James E. Dobson, PhD ’14 recently defended his dissertation “The Awkward Age of Autobiography: Modernization, Temporality, and American Self-Representation, 1865-1914” in IU’s English Department. He teaches at Dartmouth College and works on intellectual history and American literature. He would like to thank the archivists and staff at the Indiana University Archives for their assistance in locating materials on the School of Letters.
The School of Letters
In 1951 a group of distinguished scholars gathered in the heat of the Bloomington summer for the first year of the School of Letters at Indiana University. These scholars were among the very best in the nation working on literature and literary criticism. They had been invited to Bloomington at the invitation of Indiana University President Herman B Wells. As the School of English, the program had been, for the three previous years, housed at Kenyon College in Gambier, Ohio, but financial difficulties required that another institution host the yearly summer institute. Over the next twenty years the School of Letters at Indiana University would be responsible for instituting major changes in the way that we read and talked about literature. The students and teachers participating in these annual institutes would use their time and proximity to each other and to resources like the Kinsey Institute during the summer months to conduct research and to produces theories that have utterly transformed our understanding of major literary works.

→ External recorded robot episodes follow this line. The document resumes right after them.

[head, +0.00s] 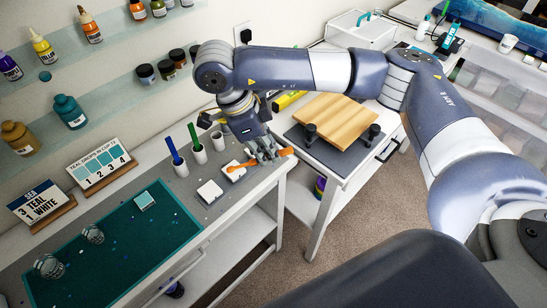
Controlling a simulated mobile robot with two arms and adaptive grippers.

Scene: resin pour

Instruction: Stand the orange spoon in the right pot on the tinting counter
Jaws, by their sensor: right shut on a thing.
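My right gripper (264,156) is shut on the orange spoon (242,166) just over the grey part of the tinting counter (214,214). The spoon lies roughly level, with an end showing on each side of the fingers, which hide its middle. Three white pots stand in a row left of the gripper. The left pot (181,170) holds a blue spoon (171,145) and the middle pot (199,156) a green spoon (193,133). The right pot (218,142), nearest the gripper, shows no spoon. My left gripper is not in view.
White square pads (210,192) lie before the pots. A teal mat (110,260) with clear cups (93,233) covers the counter's left. Sign cards (100,165) stand behind it. Shelves of bottles hang above. A wooden board (335,117) rests on the neighbouring table to the right.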

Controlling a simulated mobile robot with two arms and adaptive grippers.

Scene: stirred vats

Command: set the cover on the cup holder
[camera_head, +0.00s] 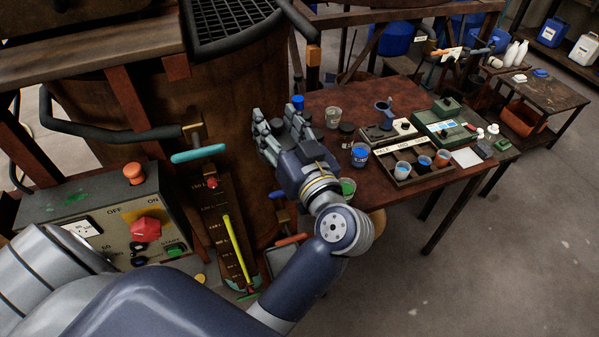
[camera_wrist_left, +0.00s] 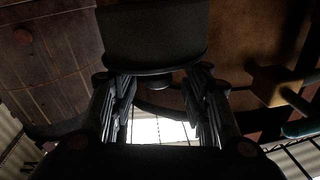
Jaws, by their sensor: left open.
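My left gripper (camera_head: 279,122) is open beside the big rusty vat, left of the table items and well apart from the tray. In the left wrist view its fingers (camera_wrist_left: 161,106) stand apart with nothing visible gripped. A dark round body (camera_wrist_left: 153,38) fills the top there; I cannot tell what it is.
The vat (camera_head: 245,90) and a control box (camera_head: 100,225) with a red knob crowd the left. On the table (camera_head: 310,97) are a blue-filled cup (camera_head: 360,154), a clear cup (camera_head: 333,117) and a green case (camera_head: 441,127). Floor at lower right is free.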

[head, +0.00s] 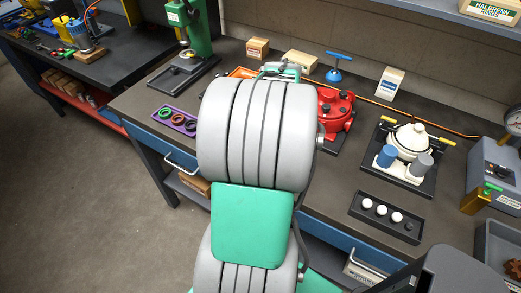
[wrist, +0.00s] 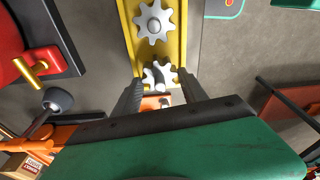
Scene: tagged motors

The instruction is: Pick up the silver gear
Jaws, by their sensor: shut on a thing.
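In the wrist view, my gripper (wrist: 160,79) has its two dark fingers on either side of a silver gear (wrist: 160,74), and it is shut on that gear. The gear shows pale teeth and a short post between the fingers. It is over or on the near end of a yellow tray (wrist: 181,40); I cannot tell whether it touches the tray. A second silver gear (wrist: 154,22) lies farther up in the same tray. In the head view my arm hides the gears and most of my gripper.
A red motor housing (head: 336,112) stands just right of my arm, and it also shows in the wrist view (wrist: 30,38). A white pot-like unit (head: 408,141) and a black tray (head: 386,217) are farther right. A purple tray (head: 175,119) and green press (head: 193,30) are left.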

The School of Letters was initially organized and run by three senior fellows: John Crowe Ransom, F. O. Matthiessen, and Lionel Trilling. Some of these scholars participated in various degrees in a scholarly movement called “The New Criticism” and referred to themselves as the “new critics.” New Criticism was a revolt, begun almost a decade before the creation of the School of Letters, against the dominant reading methodology at the time that worked to place literary texts in their historical context, the historical time of authorship. The New Critics sought to shift the emphasis away from the biography and social circumstances of the author to an examination of literary aesthetics, the structural and formal features of a particular text. The famous literary journal run out of Kenyon College, The Kenyon Review, provided a platform for the articulation of the new critical credo and the School of Letters, a training ground for the dissemination of their views of the proper way to read and teach literary works to a new generation of scholars. The School was announced under the following description that made explicit the focus on the New Criticism: “The school is devoted to the critical analysis and evaluation of literature in the belief that such study has as much validity as a graduate discipline as the more frequently recognized historical scholarship, with its equally valid emphasis on textual, bibliographical, biographical sociological, and philological studies.”
The first summer session at Indiana ran from June 25 to August 3, 1951 and enrolled fifty-three students. The university decided to expand the program inherited from Kenyon by offering a graduate degree, a Master of Arts in literary criticism. This new and innovative degree program would bring students back to Bloomington for a second summer, provide a sense of continuity, and enable people with teaching appointments elsewhere to gain a graduate degree during the summer months. In addition to the M.A., the Graduate School made the School of Letters available to students as a Ph.D. minor, enabling those studying within a wide range of graduate departments at IU to have intimate contact with some of the best scholars working in literary studies. The innovation of the Ph.D. minor in literary criticism rendered the otherwise traditional departments cutting edge and attracted a great number of students to take up graduate study at Indiana University. In addition to course work, the Ph.D. Minor required taking an extemporaneous exam. The exam asked questions that required students to think in terms of the ideals of criticism taught at the School. In the early years, when formalist and aesthetic questions dominated the scene, students would be asked if a work of literature can adequately be “judged on purely literary (aesthetic) grounds” or if it was possible to give an allegorical reading of Robert Frost’s “Stopping by Woods on a Snowy Evening.” In addition to the courses that were available to registered students, the School of Letters also sponsored a series of public lectures—known as the “Evening Forum”—to be given by the visiting faculty fellows. These lectures proved to be very popular to the university community; some lecturers, such as Robert Lowell, Allen Tate, and Cleanth Brooks, were able to attract nearly two hundred audience members.
After implementing these academic innovations, the School of Letters began to revise the content of the courses taught and issued an updated new mission statement. The announcement for the 1955 session revised and “corrected” the original mission statement inherited from the Kenyon days. While the School maintained its insistence that “the usual college and university courses in English have not discharged their responsibility for the art which is in their keeping,” the School recognized it could not be too dedicated to “some particular doctrine of criticism.” It now dedicated itself to representing “various modes of contemporary theory and practice” as applied to an increasingly diverse body of world literature. The School’s primary adherence to New Critical ideas helped continue the quiet revolution begun in these early summer sessions. Faculty and students came to Bloomington over the following two decades to learn and develop new theories and methodologies for the reading of literature.